Those of us who were around at the time, will remember September 11th 2001. Wendy James was in the early months of her presidency of the RAI. One of her first moves had been to convene an exploration of ways to improve coordination of effort across the RAI and Association of Social Anthropologists, for the better support of ‘anthropology as a whole’ in the UK and further afield. To that end she was chairing a meeting of ASA Committee and RAI Council members in my office at 50 Fitzroy Street, and discussion was in full flow, when the garbled news burst in of the attack on the Twin Towers. We halted the meeting, to Wendy’s comment ‘If Armageddon is indeed upon us, we’d better find a way to get home’. I meanwhile anxiously counted duvets in my head, wondering how many colleagues I could put up in my central London flat if all national transport was disabled. Fortunately my duvets were not needed, and everyone reached their home. Wendy and I shared a taxi to Victoria, on whose radio we heard the first BBC reports that were at all reliable.

Less than a week earlier, on 5th September, Wendy and I had found ourselves on a train to Glasgow – in separate carriages because of advance bookings – for the 2001 RAI Curl lecture, given by Stephen Mithen at Glasgow University as part of that year’s British Association Festival of Science. Stephen’s title was ‘The impact of global warming on human society: evidence from prehistory’. To prepare myself, I was brushing up on his then recently published book The prehistory of the mind; and I suspect Wendy was doing the same. Somewhere around Lancaster, a thought occurred that sent me to find Wendy and try it out on her: What about kinship? It surely must have played a strong part in the prehistory of the human mind? She had the same idea, and by the time we reached Glasgow, the seed was sown of what became the ‘Gregynog workshop’ – of which more later.

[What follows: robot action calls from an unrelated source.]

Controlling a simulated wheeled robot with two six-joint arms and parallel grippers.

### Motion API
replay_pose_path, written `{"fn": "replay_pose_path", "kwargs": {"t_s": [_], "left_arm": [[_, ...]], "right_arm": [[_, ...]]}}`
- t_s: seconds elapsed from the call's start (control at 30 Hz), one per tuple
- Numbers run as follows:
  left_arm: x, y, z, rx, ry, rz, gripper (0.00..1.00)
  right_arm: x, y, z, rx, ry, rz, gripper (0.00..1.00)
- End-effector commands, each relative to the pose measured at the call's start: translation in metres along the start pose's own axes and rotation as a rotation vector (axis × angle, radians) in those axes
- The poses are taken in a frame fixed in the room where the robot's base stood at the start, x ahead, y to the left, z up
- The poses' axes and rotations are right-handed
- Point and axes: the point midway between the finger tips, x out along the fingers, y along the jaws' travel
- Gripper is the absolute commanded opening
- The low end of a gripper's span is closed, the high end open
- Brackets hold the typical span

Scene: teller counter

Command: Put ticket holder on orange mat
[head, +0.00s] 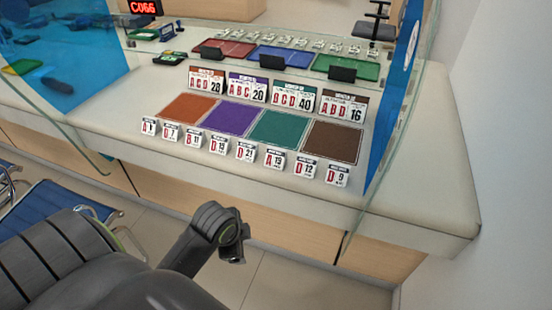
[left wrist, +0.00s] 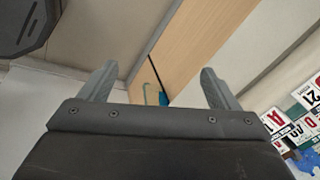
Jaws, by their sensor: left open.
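The orange mat (head: 187,108) lies at the left end of a row of mats on the counter and looks bare. Several small white ticket holders stand in a row in front of the mats, from the leftmost ticket holder (head: 148,127) to the rightmost ticket holder (head: 337,175). A larger number card (head: 206,81) stands behind the orange mat. My left gripper (left wrist: 158,85) is open and empty in the left wrist view, with some cards (left wrist: 306,96) at the right edge. In the head view my left arm is below the counter front, away from the holders. My right gripper is out of view.
Purple (head: 232,117), teal (head: 278,128) and brown (head: 332,141) mats lie right of the orange one. A glass screen (head: 425,110) stands at the counter's right part. Red, blue and green trays lie further back.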

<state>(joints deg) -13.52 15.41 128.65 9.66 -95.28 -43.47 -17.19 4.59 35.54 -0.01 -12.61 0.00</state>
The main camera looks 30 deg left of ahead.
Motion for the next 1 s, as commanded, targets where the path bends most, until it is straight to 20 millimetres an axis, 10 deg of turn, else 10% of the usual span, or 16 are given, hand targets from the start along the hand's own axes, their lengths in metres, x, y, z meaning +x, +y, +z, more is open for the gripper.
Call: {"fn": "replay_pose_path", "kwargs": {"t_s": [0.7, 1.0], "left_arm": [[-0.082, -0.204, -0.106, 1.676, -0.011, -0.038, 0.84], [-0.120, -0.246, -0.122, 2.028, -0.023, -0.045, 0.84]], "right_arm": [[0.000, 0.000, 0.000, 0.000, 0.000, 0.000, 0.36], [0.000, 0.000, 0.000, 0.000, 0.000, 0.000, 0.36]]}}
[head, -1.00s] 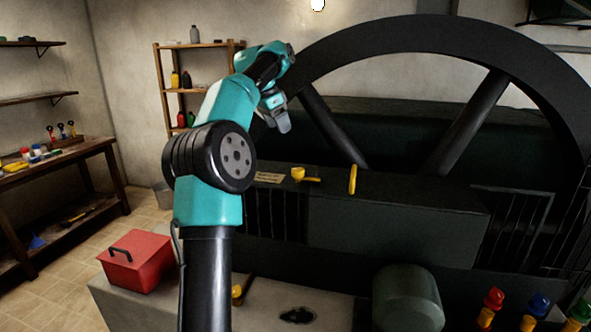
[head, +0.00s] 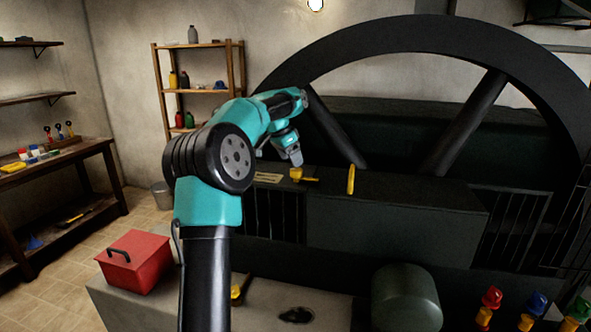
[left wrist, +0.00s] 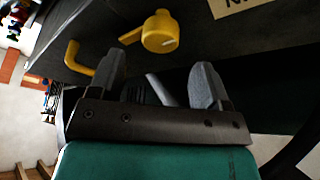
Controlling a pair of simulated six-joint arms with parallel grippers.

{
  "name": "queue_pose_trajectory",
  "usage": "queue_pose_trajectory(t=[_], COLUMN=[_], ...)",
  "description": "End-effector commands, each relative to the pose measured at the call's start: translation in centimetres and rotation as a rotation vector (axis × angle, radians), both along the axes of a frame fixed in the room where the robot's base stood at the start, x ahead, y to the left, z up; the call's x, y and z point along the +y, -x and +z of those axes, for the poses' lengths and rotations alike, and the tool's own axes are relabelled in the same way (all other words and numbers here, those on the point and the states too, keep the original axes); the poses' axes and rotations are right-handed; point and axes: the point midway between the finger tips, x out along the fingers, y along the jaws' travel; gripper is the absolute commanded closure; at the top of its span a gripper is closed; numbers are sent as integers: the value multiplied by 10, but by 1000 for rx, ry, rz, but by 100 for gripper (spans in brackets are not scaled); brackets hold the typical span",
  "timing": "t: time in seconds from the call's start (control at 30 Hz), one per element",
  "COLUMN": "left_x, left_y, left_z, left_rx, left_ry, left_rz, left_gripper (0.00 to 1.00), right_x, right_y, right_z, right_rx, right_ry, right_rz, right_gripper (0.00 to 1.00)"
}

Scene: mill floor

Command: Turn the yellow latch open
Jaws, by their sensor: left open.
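The yellow latch (head: 297,174) sits on top of the dark machine housing, with its lever pointing right in the head view. In the left wrist view the yellow latch (left wrist: 160,32) shows as a round hub with a short arm, beyond the fingertips. My left gripper (head: 294,158) is just above the latch, pointing down. In the left wrist view the left gripper (left wrist: 160,78) has its fingers apart with nothing between them, and the latch is apart from them. My right gripper is not in view.
A yellow bar handle (head: 351,180) stands on the housing (head: 400,210) right of the latch. A label plate (head: 267,178) lies left of it. The big flywheel (head: 400,40) rises behind. A red toolbox (head: 137,262) is at the lower left.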

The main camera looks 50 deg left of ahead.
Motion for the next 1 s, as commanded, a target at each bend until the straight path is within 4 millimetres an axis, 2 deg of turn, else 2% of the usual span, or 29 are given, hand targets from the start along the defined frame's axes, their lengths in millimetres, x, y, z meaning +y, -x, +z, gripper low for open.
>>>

These two moments, only days apart, mark twin facets of my enduring recollection of Wendy: as a scholar of rare vision and range, and as a highly effective institution builder. Uniting these was a word and metaphor she herself often used: that of ‘conversation’. She was a determined constructor of bridges and reacher-across of gaps between – and within – institutions, disciplines and academic domains. In, probably, most member-based associations, the relationship that develops between an elected presidency and appointed directorate is highly individual, varying with the contexts and personalities involved. The RAI is no exception. As president, Wendy’s style was best captured in one word: generosity. She was unfailingly generous with her time and attention; I knew I could always reach her to unload any concern or hard decision. In her writings too, she was scrupulously generous to other people’s work.

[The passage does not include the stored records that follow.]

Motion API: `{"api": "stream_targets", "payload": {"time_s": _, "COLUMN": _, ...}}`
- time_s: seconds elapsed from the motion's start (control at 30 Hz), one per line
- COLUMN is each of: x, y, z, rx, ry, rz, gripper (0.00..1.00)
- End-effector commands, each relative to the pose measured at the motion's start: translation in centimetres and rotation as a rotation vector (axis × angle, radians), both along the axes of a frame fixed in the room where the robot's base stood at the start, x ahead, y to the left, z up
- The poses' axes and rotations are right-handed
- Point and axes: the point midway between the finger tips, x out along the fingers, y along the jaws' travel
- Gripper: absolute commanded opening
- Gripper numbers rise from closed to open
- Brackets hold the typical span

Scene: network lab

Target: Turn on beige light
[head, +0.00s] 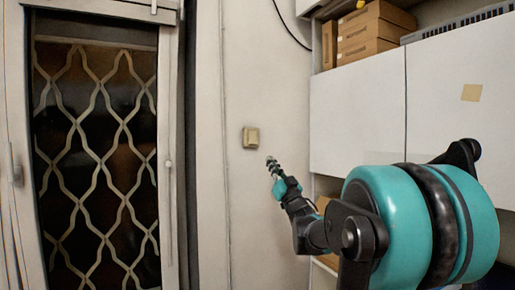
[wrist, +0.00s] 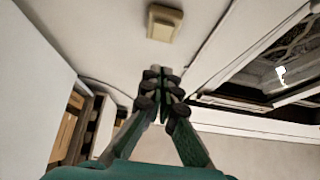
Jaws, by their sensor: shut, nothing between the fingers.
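A small beige light switch (head: 251,138) is fixed on the pale wall between the door and the white cabinets. It also shows at the top of the wrist view (wrist: 164,22). My gripper (head: 270,161) is just right of and below the switch in the head view, with its fingers shut and nothing between them. In the wrist view my gripper's fingertips (wrist: 161,72) point toward the wall, with a visible gap in the picture between them and the switch. Whether the switch is on or off cannot be told.
A door with a wavy lattice over dark glass (head: 97,160) stands at the left. White cabinets (head: 358,120) stand at the right, with cardboard boxes (head: 374,32) on a shelf above. A dark cable (head: 290,27) hangs on the wall above. The wall around the switch is bare.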

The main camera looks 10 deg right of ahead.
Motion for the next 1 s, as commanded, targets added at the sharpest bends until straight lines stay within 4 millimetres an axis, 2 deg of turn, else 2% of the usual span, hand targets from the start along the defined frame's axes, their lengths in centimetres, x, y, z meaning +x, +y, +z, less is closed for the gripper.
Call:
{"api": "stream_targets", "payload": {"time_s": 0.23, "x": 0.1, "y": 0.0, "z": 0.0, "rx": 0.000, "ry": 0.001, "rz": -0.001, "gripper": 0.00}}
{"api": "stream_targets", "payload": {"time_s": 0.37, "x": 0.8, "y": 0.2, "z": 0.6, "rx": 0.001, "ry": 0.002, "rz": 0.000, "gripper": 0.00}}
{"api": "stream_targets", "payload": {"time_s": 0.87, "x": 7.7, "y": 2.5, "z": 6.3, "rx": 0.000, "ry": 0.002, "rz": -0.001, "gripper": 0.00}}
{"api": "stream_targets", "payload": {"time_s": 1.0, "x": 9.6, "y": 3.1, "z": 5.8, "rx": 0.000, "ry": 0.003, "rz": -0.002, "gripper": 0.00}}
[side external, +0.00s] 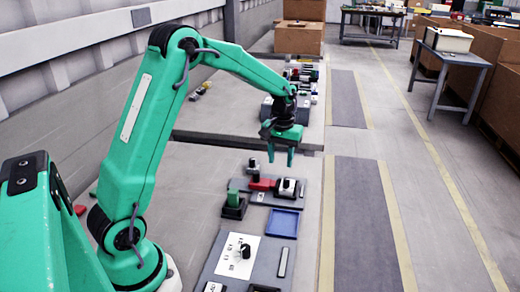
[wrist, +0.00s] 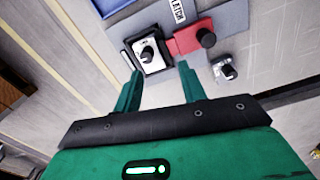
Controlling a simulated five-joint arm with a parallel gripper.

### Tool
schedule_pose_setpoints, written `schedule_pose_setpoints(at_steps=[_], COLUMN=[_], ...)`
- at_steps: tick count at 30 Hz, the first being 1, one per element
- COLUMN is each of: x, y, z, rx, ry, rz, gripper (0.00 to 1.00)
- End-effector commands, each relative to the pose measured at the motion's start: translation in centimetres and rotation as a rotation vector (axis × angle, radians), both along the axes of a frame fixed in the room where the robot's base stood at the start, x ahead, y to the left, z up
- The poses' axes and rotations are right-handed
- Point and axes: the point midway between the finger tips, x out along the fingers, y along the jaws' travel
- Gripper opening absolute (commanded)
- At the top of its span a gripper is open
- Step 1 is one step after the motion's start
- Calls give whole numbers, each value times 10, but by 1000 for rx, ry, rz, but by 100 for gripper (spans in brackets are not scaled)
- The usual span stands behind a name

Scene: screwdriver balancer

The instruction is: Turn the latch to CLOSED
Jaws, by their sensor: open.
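A grey plate (side external: 250,189) carries a small white label (side external: 260,196), which reads LATCH in the wrist view (wrist: 178,10). Beside it are a red block (side external: 262,184) with a dark knob, also in the wrist view (wrist: 185,41), and a black-edged white-faced unit (side external: 288,187) with a dark knob, also in the wrist view (wrist: 147,64). I cannot tell which of the two is the latch, or its setting. My gripper (side external: 281,154) is open and empty above the plate. In the wrist view its fingertips (wrist: 158,72) flank the near part of the white-faced unit.
A blue tray (side external: 283,223) lies in front of the plate. A dark-green block (side external: 234,198) stands left of it. A white panel with a black knob (side external: 245,251) is nearer. A small silver fitting (wrist: 225,70) sits beside the red block. Cluttered items stand behind my gripper.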

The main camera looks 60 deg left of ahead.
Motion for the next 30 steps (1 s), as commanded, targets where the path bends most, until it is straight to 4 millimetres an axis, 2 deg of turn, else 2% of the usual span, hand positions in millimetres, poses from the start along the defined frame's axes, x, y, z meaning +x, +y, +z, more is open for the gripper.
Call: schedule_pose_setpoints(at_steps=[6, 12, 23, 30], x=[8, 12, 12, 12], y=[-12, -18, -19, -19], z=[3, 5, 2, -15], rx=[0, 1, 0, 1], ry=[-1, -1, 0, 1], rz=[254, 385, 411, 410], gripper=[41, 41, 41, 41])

From the outset we agreed that the time was right for the Institute to look critically at its historical legacies, its internal governance, its external relations, and its purposes as a whole. She led and steered the resulting 2002-2003 strategic review, which generated new ‘conversations’ across the sub-disciplines represented within the RAI and between these and adjacent fields and organisations. Among its outcomes was a new or revitalised presence in areas – particularly publications, education and visual anthropology, but others as well  – with a strengthened staffing and committee structure in support. These innovations have expanded over the years that followed; and I like to think that our successors, in the RAI governance and membership, continue to benefit from them.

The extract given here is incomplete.